Science

'Trainspotting 2' Will Be the Shite 

Twenty years later, the boys are finally back.

by Lauren Sarner

After 20 years of getting our hopes up with vague comments from the stars and director of Trainspotting that they were open to more, a sequel to the groundbreaking 1996 film is officially in the works. Danny Boyle is returning to direct, with stars Ewan McGregor, Ewen Bremner, Johnny Lee Miller, and Robert Carlyle all onboard.

Jarring, kinetic, and utterly transfixing — with a killer soundtrack — Trainspotting was as much of a force of nature as a movie. It blurred the lines between “high” and “low” culture, seamlessly mixing scenes of hedonism and violence with musings on post-colonialism, class gaps, and pop culture. It showed the world that British film was aiming to give Hollywood some serious competition and Scottish identity wasn’t just about an antisemitic Australian with blue face paint bellowing about freedom.

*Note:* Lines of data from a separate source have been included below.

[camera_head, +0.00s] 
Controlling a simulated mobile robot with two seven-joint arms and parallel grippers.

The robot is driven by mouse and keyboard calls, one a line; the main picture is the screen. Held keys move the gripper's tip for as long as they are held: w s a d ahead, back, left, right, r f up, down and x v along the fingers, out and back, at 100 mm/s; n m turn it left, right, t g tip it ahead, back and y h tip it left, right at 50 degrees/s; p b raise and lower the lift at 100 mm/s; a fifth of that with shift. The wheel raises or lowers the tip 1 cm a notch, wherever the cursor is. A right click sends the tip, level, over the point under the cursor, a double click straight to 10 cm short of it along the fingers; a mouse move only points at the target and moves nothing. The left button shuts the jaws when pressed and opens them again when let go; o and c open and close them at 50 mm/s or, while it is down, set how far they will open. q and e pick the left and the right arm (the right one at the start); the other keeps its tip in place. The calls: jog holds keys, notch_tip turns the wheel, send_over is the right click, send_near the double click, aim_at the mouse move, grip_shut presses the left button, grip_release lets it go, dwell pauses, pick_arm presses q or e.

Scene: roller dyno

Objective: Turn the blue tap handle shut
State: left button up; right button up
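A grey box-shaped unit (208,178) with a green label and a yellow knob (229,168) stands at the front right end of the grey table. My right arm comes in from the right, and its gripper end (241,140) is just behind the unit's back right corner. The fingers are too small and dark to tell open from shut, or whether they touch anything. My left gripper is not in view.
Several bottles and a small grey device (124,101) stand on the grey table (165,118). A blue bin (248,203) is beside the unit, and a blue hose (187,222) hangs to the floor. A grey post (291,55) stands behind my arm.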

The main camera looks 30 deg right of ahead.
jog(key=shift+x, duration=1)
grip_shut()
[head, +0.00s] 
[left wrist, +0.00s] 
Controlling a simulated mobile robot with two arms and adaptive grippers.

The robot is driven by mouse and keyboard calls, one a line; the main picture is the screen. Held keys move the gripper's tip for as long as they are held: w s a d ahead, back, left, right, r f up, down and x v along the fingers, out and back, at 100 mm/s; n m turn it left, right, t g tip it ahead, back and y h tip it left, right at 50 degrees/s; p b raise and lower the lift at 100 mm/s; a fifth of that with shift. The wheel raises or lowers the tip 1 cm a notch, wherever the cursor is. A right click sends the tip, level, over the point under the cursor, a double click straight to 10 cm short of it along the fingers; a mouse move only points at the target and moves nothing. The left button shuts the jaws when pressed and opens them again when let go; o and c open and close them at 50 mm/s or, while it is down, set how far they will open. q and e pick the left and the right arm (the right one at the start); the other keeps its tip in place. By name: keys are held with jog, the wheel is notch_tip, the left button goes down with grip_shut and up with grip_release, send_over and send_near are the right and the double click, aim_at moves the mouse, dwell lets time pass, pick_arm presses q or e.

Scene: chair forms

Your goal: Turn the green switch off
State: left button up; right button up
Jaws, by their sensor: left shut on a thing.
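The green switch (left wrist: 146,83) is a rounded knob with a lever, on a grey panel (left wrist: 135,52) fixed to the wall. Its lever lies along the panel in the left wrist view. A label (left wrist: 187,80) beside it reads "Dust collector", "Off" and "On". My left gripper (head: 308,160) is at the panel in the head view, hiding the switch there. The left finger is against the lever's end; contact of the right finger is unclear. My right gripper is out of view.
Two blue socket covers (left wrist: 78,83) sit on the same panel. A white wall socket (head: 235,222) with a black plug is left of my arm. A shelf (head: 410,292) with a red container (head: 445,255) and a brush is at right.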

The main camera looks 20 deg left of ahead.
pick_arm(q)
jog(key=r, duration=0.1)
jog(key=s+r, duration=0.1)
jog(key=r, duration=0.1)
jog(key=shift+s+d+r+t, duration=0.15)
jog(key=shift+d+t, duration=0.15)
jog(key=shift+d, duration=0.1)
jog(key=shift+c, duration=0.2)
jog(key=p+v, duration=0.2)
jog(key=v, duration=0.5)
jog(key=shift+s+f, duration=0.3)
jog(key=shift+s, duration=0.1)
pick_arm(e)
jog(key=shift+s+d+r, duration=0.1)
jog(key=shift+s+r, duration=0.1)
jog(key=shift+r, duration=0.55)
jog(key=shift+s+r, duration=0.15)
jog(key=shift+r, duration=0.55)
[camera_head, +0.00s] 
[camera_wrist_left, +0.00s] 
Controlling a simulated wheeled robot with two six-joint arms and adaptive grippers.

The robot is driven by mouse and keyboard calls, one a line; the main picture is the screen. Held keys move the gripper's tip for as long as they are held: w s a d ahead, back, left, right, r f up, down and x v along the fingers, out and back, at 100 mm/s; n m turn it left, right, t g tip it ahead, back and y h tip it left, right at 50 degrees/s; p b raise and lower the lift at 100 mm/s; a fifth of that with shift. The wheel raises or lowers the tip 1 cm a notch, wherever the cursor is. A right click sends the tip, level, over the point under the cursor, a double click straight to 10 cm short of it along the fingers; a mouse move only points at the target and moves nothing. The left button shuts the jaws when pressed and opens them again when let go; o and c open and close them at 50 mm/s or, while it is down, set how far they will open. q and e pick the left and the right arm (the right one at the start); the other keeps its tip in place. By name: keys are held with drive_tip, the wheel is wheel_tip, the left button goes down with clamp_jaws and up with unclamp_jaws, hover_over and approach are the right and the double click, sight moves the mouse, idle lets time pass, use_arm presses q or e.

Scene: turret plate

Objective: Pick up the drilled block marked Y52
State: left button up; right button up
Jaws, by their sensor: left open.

Ewan McGregor’s lack of Oscars also showed the world, once and for all, that the Oscars mean fuck-all, as Sick Boy says. It is widely considered the best British film of the last 25 years and in his original review Roger Ebert said, “The reason there is a fierce joy in Trainspotting, despite the appalling things that happen in it, is that it’s basically about friends in need.” Somehow, in between disturbing scenes of dead babies, overdoses, and putrified toilets, it managed to be profound and intimate, funny and sad. The movie ended with the gang disbanded — respectively dead, imprisoned, or royally screwed — and Ewan McGregor’s Renton betraying his friends, acknowledging that he’s a bad person but resolving to live a normal life as a better man.

So, what might Trainspotting 2 look like?

According to Irvine Welsh’s follow-up novel, Porno, set 10 years after the events of Trainspotting, life for Renton involves the nightclub scene in Amsterdam. Johnny Lee Miller’s character, Sick Boy, takes center stage as he tries his hand in the porn industry. Things become complicated when Robert Carlyle’s violently unpredictable Begbie gets out of jail.

Like Trainspotting, the novel does not shy away from provocative political musings that you can just hear Ewan McGregor delivering an impassioned monologue:

“I’m more of a warrior than you’ll ever be. I believe in the class war. I believe in the battle of the sexes. I believe in my tribe. I believe in the righteous, intelligent clued-up section of the working classes against the brain-dead moronic masses as well as the mediocre, soulless bourgeoisie.”

It also contains Welsh’s trademark penchant for peeling away layers of seedier subcultures to show what — if anything— lies beneath; what happens in the minds of those the rest of society don’t deign to notice.

Even as I’m shoveling up my hooter, I realize the sad truth. Coke bores me, it bores us all. We’re jaded cunts, in a scene we hate, a city we hate, pretending that we’re at the center of the universe, trashing ourselves with crap drugs to stave off the feeling that real life is happening somewhere else, aware that all we’re doing is feeding that paranoia and disenchantment, yet somehow we’re too apathetic to stop. Cause, sadly, there’s nothing else of interest to stop for.

Director Danny Boyle told Vulture “strictly speaking, it’s not an adaptation of the book. You shouldn’t think of it as an adaptation of Porno. It’s more like a Trainspotting 2.”

No release date has been announced yet, but with the original cast, director, and screenwriter onboard, this is one sequel that has absolutely no chance of being shite.